REQUIRED WORK
Exact copies are required of the lines from the line containing "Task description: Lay" through the final line of the listing, both included, and of no other lines.

== DATA SEGMENT ==

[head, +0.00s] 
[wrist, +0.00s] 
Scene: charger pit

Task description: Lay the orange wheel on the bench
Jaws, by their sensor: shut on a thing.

===

EXPECTED ANSWER
Task description: Lay the orange wheel on the bench
Jaws, by their sensor: shut on a thing.

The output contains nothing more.